काल होली है / tomorrow is holi

Turns out when I awoke five hours later, Holi was still a day away. This was graciously accepted if not only for allowing a leisurely breakfast in the orange garage that is The Shiva. It was a gradual ascension to the holiday, everyone was poised, the eagerness building as is during the best of eves.


Colour was sneakily deployed by coy children at trumping tourists. The balcony of the Vishnu became a fort to lodge water bombs, irritating some kite flying kids that proclaimed "not today, tomorrow!"


It was a sneak up and strike style approach. Paintball. Laser tag. But a more playful, sun-scorched, holiest city in India, type version.


All things considered, it was a battlefield where haircuts were still fair game.


Then Holi.

holi hai / होली है/ is Holi

Our guesthouse locked us in. They promptly stopped abiding to the guests repetitive demands for chai at 10:00 am; shortly after eight policemen stopped by for their complimentary share. Then they went for it.
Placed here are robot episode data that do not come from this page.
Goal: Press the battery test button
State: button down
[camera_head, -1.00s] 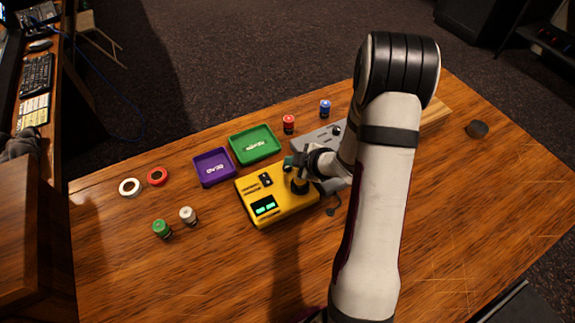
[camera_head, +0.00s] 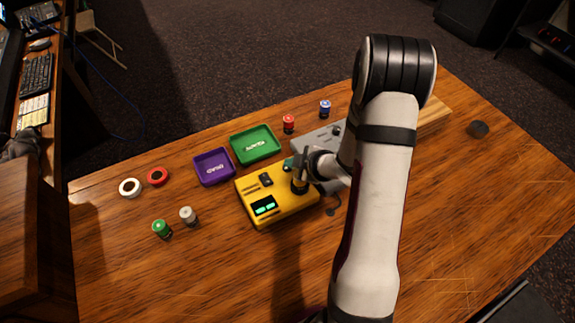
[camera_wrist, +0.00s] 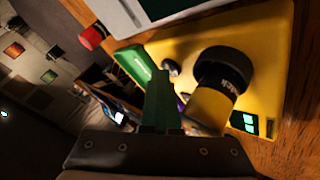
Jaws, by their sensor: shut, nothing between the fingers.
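The yellow battery tester (camera_head: 285,205) lies on the desk, with a lit green display (camera_head: 263,206) at its front left. It also shows in the wrist view (camera_wrist: 270,50). A battery with a yellow body and black end (camera_wrist: 220,85) stands on the tester; in the head view it is a small dark and yellow cylinder (camera_head: 299,185). My gripper (camera_head: 304,156) is just behind and above the battery, its fingers (camera_wrist: 161,95) shut and empty. A small round grey part (camera_wrist: 173,68) shows on the tester; I cannot tell whether it is the test button.
A purple tray (camera_head: 200,181) and a green tray (camera_head: 238,155) lie left of the grey device (camera_head: 318,138). Red (camera_head: 288,122) and blue (camera_head: 325,108) cylinders stand behind. Green (camera_head: 161,229) and white (camera_head: 188,216) cylinders and two tape rolls (camera_head: 143,182) are left. Front desk is clear.

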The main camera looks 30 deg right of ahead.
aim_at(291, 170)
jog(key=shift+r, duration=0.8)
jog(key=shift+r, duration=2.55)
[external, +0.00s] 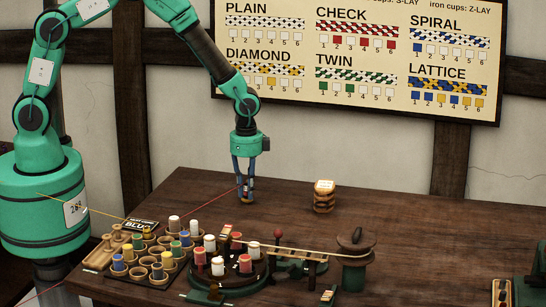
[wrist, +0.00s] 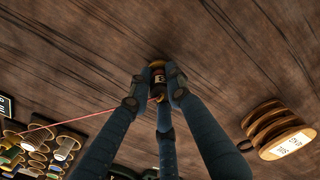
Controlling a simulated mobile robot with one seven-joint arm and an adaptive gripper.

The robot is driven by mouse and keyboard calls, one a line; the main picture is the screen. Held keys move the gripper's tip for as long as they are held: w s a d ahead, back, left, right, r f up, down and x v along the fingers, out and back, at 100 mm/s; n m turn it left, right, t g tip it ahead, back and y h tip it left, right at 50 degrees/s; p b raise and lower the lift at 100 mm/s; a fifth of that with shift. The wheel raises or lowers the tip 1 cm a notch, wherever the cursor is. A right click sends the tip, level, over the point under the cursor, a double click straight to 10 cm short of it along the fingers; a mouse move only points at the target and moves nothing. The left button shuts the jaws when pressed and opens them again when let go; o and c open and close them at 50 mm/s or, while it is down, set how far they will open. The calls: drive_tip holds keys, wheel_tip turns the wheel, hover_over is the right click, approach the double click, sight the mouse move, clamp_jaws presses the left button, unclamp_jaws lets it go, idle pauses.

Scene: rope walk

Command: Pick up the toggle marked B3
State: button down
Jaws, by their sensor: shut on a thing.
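My gripper (external: 246,198) hangs fingers-down over the back part of the wooden table, left of the stacked wooden piece. In the wrist view its fingers (wrist: 158,88) are closed around a small dark red and black toggle (wrist: 158,78) with a tan end and a pale mark. The mark is too small to read surely as B3. The fingers hide much of the toggle. I cannot tell whether it touches the table (external: 190,190). A thin red thread (external: 180,219) runs up from the lower left to the gripper; it also shows in the wrist view (wrist: 85,119).
The stacked wooden piece (external: 324,199) with a pale label stands right of my gripper. In front are a rack of bobbins (external: 146,284), a round carrier with several bobbins (external: 240,286) and a green winding post (external: 354,275). A labelled piece (external: 328,297) lies near the front edge.

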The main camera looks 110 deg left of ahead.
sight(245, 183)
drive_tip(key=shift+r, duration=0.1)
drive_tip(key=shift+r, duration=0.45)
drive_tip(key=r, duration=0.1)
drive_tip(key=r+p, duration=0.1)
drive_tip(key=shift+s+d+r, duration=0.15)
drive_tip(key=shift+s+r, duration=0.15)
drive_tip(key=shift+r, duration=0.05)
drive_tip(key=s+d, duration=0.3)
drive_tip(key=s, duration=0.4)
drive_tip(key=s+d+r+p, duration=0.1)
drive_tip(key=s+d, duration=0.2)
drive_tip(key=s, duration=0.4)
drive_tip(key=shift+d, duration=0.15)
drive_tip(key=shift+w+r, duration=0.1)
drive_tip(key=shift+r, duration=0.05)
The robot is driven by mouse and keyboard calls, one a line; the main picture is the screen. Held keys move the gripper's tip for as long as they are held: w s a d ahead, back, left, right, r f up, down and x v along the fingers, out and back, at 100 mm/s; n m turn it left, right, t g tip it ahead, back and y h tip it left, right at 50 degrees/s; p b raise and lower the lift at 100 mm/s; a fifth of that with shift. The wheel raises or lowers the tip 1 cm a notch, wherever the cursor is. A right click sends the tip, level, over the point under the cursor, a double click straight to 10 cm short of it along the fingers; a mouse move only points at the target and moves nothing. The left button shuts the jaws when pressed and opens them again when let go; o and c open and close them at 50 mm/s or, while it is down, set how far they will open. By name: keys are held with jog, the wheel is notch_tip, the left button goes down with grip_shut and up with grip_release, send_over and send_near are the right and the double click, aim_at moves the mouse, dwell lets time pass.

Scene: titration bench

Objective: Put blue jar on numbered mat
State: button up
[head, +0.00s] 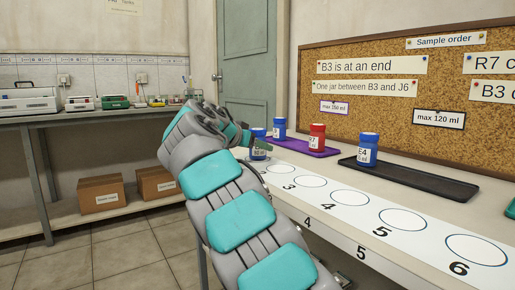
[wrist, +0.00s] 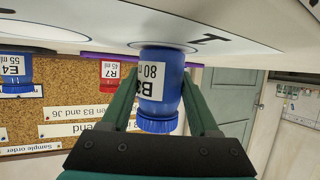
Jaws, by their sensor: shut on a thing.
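The blue jar labelled B3, 80 ml, (wrist: 161,85) is between the two fingers of my gripper (wrist: 162,98), which is shut on it. The wrist view shows the scene upside down, with the jar's lid lowest in the picture. In the head view the held jar (head: 260,151) is upright at the far end of the numbered mat (head: 346,222), partly hidden by my gripper (head: 253,139). In the wrist view its base is over a ring beside the mark 1 (wrist: 208,40). I cannot tell whether it touches the mat.
Another blue jar (head: 279,126) and a red jar R7 (head: 317,136) stand on the purple tray (head: 295,146). Blue jar E4 (head: 367,148) stands on the black tray (head: 430,180). The corkboard (head: 390,75) rises behind. Rings 3 to 6 are empty.

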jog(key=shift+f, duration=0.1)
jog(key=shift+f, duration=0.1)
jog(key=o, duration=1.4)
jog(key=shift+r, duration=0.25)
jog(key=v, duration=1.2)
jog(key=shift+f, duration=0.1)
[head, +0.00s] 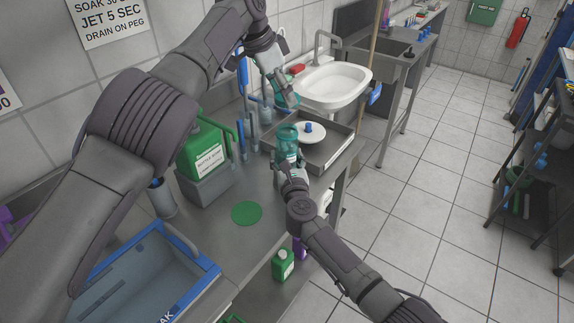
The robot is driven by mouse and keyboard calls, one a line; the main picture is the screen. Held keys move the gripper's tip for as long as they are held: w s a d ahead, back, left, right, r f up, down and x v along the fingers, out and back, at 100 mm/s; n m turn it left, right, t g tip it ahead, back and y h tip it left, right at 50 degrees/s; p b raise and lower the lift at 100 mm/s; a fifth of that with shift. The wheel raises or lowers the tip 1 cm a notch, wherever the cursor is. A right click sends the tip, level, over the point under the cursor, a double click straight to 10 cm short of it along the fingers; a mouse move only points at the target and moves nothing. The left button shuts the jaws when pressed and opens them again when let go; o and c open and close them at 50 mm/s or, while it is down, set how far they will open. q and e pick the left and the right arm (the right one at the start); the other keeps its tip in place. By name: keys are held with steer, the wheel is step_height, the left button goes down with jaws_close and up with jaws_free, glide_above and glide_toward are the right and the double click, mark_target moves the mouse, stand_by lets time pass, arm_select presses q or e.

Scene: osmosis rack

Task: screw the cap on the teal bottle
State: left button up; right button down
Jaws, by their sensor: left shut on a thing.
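The teal bottle (287,135) is upright near the front edge of the metal bench, beside a shallow tray. My right gripper (289,164) is at its lower part, and the wrist hides that part. I cannot tell whether its fingers are closed on it. My left gripper (284,98) comes down from above, a little behind and above the bottle in the picture. It is shut on a small teal thing, probably the cap, mostly hidden by the fingers. The held piece and the bottle look apart.
The shallow metal tray (338,153) holds a white disc with a blue knob (309,128). A white sink (336,85) is behind. A green jug (202,150) stands left in a grey holder. A green round mat (246,213) and a blue-rimmed basin (190,247) are nearer.

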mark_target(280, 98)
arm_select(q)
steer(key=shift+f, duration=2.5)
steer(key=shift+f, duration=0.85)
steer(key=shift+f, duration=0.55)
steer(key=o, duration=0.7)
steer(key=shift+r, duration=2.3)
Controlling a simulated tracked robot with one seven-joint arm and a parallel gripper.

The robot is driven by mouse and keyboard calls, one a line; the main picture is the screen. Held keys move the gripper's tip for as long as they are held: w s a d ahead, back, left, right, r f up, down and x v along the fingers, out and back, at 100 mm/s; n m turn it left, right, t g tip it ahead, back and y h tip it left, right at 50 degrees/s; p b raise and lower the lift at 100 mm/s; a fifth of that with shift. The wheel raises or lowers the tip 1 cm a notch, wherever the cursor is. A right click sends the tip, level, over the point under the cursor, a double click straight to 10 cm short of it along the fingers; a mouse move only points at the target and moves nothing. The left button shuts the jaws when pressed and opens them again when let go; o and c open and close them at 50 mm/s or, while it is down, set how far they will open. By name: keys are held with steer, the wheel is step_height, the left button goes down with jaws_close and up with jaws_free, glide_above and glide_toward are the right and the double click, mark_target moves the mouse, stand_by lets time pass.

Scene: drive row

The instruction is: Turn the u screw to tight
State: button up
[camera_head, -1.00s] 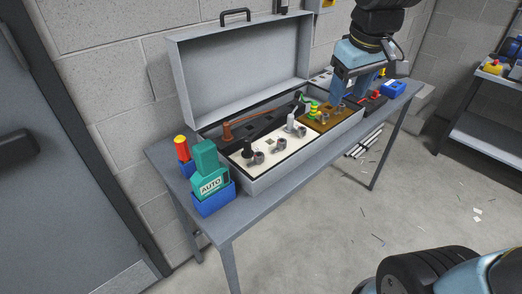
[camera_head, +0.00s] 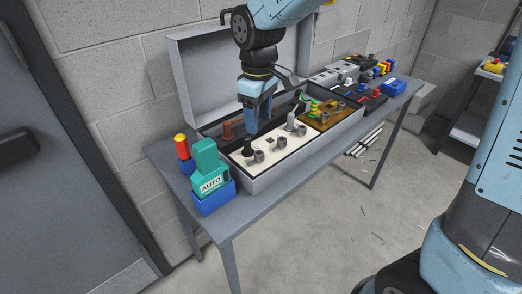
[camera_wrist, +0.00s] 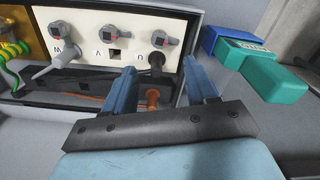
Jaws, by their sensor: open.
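The white terminal panel (camera_wrist: 85,40) has three grey screws with reddish marks on top; in the wrist view its letters appear upside down. The u screw (camera_wrist: 160,38) is the rightmost there, above the inverted u; it also shows as the leftmost screw in the head view (camera_head: 259,156). A black plug-like end (camera_wrist: 156,62) sits beside the u, near the panel edge. My gripper (camera_wrist: 159,70) is open and empty. Its fingers point down over the case, appearing on either side of the black end, with the u screw beyond the tips. In the head view my gripper (camera_head: 258,122) hangs just behind the panel.
The open grey case (camera_head: 272,178) stands on a table, its lid raised behind my arm. A teal AUTO tool (camera_head: 207,168) in a blue holder and a red-yellow tool (camera_head: 182,147) stand left. An orange cable end (camera_wrist: 152,98) lies in the back trough.

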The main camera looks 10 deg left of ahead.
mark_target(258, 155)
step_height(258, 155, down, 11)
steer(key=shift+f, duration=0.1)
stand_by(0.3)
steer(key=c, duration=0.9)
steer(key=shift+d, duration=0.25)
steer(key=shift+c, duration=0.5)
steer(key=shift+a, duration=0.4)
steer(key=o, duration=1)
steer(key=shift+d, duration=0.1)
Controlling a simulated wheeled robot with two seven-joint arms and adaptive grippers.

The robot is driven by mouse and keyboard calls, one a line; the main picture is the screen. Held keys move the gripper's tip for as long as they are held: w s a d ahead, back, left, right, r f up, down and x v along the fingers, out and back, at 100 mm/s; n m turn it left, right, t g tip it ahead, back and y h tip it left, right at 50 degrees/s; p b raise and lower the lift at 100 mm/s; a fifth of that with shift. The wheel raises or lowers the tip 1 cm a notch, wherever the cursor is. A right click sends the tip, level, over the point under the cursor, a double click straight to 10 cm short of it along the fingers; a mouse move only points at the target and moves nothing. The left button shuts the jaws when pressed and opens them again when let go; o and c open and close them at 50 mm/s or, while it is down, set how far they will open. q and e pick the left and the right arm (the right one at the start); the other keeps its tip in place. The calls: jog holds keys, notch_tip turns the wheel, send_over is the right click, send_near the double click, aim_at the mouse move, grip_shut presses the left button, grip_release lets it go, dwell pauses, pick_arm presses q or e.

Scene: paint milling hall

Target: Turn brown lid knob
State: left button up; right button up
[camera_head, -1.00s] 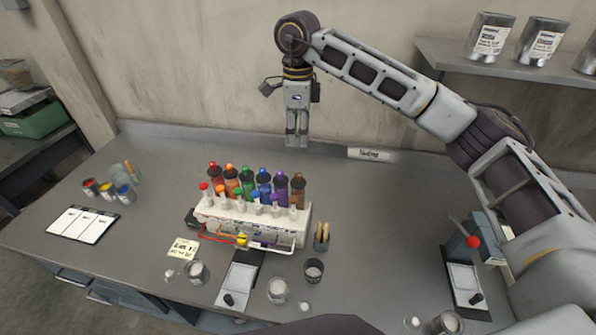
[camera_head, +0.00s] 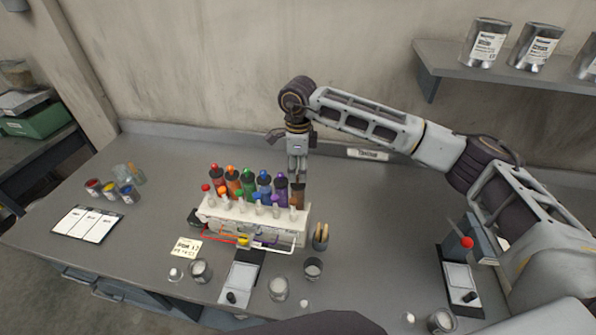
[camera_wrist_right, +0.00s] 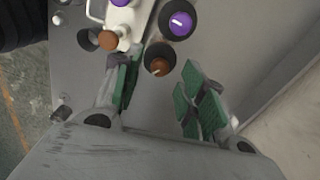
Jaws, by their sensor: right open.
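The brown bottle (camera_head: 297,196) stands at the right end of the back row of coloured bottles. Its brown lid knob (camera_wrist_right: 158,66) shows in the right wrist view, with a light mark on top. My right gripper (camera_head: 297,175) points down right above this bottle and hides its top in the head view. In the wrist view the right gripper's green-padded fingers (camera_wrist_right: 160,92) are apart, with the brown knob between and slightly beyond them. Contact with the knob cannot be told. My left gripper is not in view.
A purple-lidded bottle (camera_wrist_right: 180,24) stands close beside the brown one. A white rack (camera_head: 250,216) with small coloured knobs, one brown (camera_wrist_right: 107,40), stands in front. Glass jars (camera_head: 278,288) and a black-and-white device (camera_head: 240,282) are nearer.

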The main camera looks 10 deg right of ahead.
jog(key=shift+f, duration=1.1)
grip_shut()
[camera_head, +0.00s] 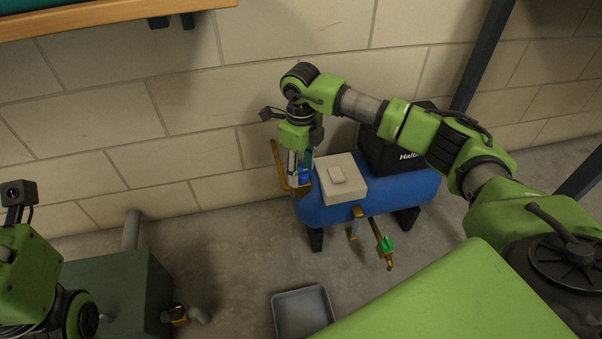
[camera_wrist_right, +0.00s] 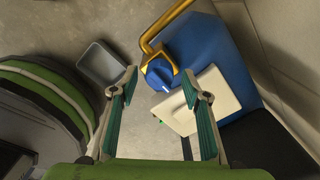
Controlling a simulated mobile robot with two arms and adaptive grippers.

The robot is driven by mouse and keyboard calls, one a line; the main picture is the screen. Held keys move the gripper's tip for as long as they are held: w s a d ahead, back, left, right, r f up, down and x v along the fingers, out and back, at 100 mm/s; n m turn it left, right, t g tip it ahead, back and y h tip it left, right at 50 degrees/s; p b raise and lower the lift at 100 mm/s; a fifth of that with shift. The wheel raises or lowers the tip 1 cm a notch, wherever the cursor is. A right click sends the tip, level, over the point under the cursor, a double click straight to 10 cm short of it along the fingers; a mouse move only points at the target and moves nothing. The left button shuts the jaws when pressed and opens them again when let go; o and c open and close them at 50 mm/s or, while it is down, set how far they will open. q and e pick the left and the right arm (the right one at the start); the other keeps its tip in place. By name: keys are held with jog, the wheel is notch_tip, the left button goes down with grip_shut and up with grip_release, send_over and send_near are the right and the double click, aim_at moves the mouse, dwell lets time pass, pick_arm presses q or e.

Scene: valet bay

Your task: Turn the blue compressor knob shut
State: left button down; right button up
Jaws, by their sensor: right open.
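The blue compressor (camera_head: 405,190) stands on the floor against the block wall, with a pale box (camera_head: 341,177) on its top. The blue knob (camera_wrist_right: 158,74) sits in a brass fitting by a brass pipe (camera_wrist_right: 165,27) at the tank's end, with a white mark on its face. In the head view the knob (camera_head: 304,178) is partly hidden by my right gripper (camera_head: 299,179). My right gripper is pointed down over that end of the tank. In the right wrist view its jaws (camera_wrist_right: 160,95) are apart, with the knob showing between and beyond the fingertips. My left gripper is not in view.
A green-handled valve (camera_head: 387,244) hangs from the compressor's front. A grey tray (camera_head: 302,312) lies on the floor in front. A dark green box (camera_head: 120,290) with a pipe stands at left. A wooden shelf edge (camera_head: 100,18) juts out at upper left.

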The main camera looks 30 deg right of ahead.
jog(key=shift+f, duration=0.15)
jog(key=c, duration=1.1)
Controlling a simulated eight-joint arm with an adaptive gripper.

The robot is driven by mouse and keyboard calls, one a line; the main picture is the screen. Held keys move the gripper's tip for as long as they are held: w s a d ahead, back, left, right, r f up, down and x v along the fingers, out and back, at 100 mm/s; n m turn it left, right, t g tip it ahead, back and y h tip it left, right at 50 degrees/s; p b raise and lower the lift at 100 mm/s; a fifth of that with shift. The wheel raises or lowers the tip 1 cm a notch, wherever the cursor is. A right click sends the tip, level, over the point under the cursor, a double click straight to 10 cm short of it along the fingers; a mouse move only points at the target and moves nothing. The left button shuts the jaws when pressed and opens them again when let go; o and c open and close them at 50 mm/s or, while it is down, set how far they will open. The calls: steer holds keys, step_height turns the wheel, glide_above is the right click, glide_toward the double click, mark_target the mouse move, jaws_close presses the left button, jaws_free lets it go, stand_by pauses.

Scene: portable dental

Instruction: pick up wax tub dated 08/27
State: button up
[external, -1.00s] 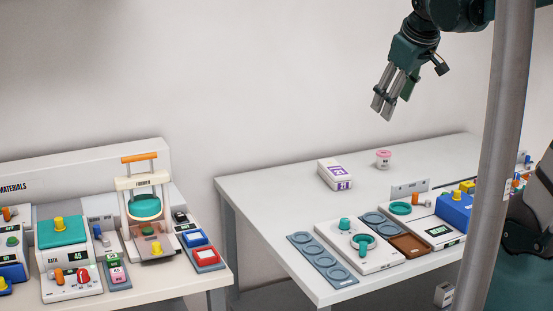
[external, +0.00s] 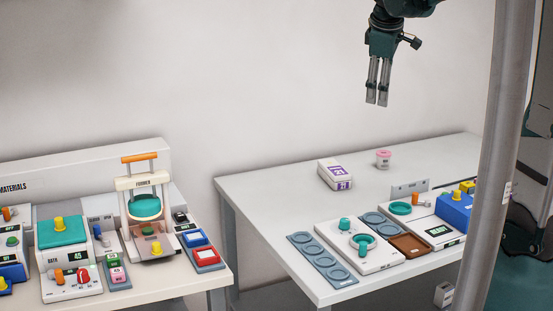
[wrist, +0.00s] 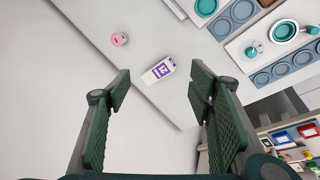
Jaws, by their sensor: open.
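A small tub with a pink lid (external: 383,159) stands upright at the back of the right table. The pink tub also shows in the wrist view (wrist: 120,39), at upper left. Any date on it is too small to read, so I cannot tell whether it is the 08/27 tub. My gripper (external: 377,103) hangs in the air above the table's back part, fingers pointing down, apart from the tub. In the wrist view my gripper (wrist: 160,84) is open with nothing between its fingers.
A white and purple box (external: 335,174) lies left of the tub. Round-welled grey trays (external: 321,261), a white device (external: 358,259) and a blue unit (external: 454,211) fill the table's front and right. Its left part is clear. A grey pole (external: 493,160) stands at right.

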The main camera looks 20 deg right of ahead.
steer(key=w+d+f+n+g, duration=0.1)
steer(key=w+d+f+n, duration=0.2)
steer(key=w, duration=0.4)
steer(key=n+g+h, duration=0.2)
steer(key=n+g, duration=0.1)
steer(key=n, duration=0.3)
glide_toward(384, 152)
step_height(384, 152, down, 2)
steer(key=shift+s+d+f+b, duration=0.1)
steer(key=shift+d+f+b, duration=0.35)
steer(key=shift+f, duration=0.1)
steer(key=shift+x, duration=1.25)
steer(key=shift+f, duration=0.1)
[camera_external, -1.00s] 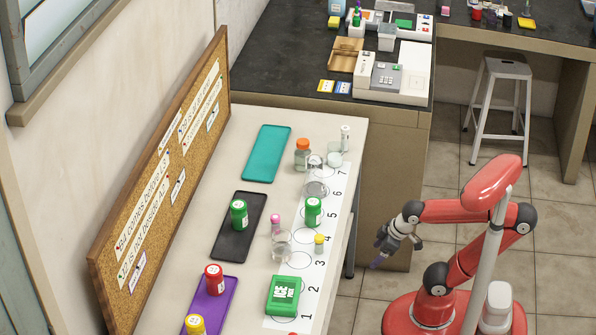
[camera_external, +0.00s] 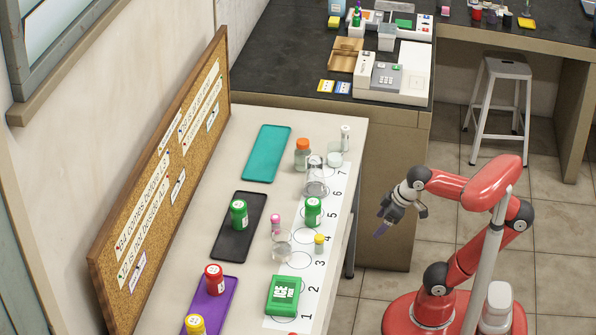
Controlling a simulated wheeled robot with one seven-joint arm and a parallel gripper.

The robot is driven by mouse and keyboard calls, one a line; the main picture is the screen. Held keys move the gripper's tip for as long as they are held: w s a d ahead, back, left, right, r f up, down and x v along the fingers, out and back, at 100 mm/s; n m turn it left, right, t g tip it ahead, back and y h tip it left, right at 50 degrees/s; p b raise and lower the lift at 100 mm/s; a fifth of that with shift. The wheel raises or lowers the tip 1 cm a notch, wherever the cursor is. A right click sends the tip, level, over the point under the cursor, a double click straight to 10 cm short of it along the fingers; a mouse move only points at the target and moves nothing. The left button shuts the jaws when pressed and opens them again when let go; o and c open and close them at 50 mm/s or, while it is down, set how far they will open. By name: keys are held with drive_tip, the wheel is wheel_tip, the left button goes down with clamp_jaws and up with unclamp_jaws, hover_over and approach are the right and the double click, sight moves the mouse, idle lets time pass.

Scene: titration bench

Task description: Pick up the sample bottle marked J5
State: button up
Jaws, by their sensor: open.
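Several bottles with white labels stand on the bench; their marks are too small to read, so I cannot tell which is J5. A green bottle (camera_external: 239,214) is on the black tray (camera_external: 228,243). Another green bottle (camera_external: 313,211) stands on the numbered strip (camera_external: 337,195) near the 5. A red bottle (camera_external: 213,279) is on the purple tray (camera_external: 232,290), with a yellow-capped bottle (camera_external: 195,325) cut by the lower picture edge. My gripper (camera_external: 394,220) is open and empty, to the right of the bench, apart from all bottles.
Clear glassware (camera_external: 316,180), an orange-capped jar (camera_external: 303,154), small pink (camera_external: 275,225) and yellow-capped (camera_external: 319,243) vials and a green box (camera_external: 283,296) crowd the bench. The teal tray (camera_external: 266,153) is empty. A corkboard (camera_external: 170,190) borders the left side.

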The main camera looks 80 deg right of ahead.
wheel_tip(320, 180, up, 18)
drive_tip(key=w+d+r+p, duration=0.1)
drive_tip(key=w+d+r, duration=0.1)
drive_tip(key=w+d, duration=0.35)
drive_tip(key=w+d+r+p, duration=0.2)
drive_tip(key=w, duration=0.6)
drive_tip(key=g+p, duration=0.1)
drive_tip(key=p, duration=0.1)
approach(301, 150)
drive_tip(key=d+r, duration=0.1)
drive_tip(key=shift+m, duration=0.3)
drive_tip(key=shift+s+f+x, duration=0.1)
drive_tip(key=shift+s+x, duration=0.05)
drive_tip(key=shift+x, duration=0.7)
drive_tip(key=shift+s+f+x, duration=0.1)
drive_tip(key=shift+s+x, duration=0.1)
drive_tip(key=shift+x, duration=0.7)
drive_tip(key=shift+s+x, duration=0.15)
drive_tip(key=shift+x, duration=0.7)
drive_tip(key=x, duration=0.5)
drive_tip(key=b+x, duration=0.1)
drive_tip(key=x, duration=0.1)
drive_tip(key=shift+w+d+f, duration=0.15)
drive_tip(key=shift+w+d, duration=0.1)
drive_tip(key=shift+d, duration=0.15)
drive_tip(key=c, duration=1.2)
All of it.

It is commonplace that bhaang is consumed by many Hindus on holidays. Bhaang being a consumable cannabis derivative resembling a chocolate ball, combined with other indefinable things, oneof which I reckon is cow dung. But my own dabbles with such balls as obtained from the government emporium, were not reflective to my staff's energertic, rambunctious, fever. I think that everyone who worked at my hotel was instead, throwing back the country liquor.


Whatever it was, they let their sexuality ride. The enthusiastic and lascivious dancing apexed with one of the fellows lying on the ground and thrusting dead air space. The guests were not forgotten, as best defended through the staff's repeated attempts to derobe my Japanese dorm mate. He eventually derobed himself.


The scene was building: to homoerotic home runs.


I hit the ghats at around 11:30, latched on to a fellow for stength in multi-sexed numbers and began exploring. Men with silver faces seemed to kindly request to be sprayed with my arsenal (coloured water in a bottle), though my responses were deemed indifferent as they followed by surrounding me from all sides for a good rub and fondle - turn the tits! I established shortly after that this entire celebration; exclusive of a few female tourists; was being outwardly celebrated enitrely by men. I hope the women were at least having good red wine.

The main ghat was a Bollywood dance pit. I'm not sure who provided the concert sized speakers. The whole thing convulsed to the beats like a single organism, and one with a very high libido. The surrounding area was coloured water and torn clothing. Both the guys I was with lost their shirts, but managed to keep their pants.

Taking out the camera was very dicey, indeed. People would really go for you relentlessly. So all I have to attest the situation is what I looked life after:


By 2:00 the city was utterly lethargic.


There seemed to be a common understanding that the throwing of colour was finished. Women started popping out as I starred into the alleys from a restaurant, comotose, for an hour.

The aftermath.

You just can't get over the charm of all that colour hanging around:






This was long after the peoples everyday habits got going again.


I spent my next three weeks in Varanasi (an inescapable vortex), establishing the more subtle elements of the homosexual embrace inherent in so many Indian men. Though robustly paraded on holi, the everyday sociology of the situation was suddenly, unignorable.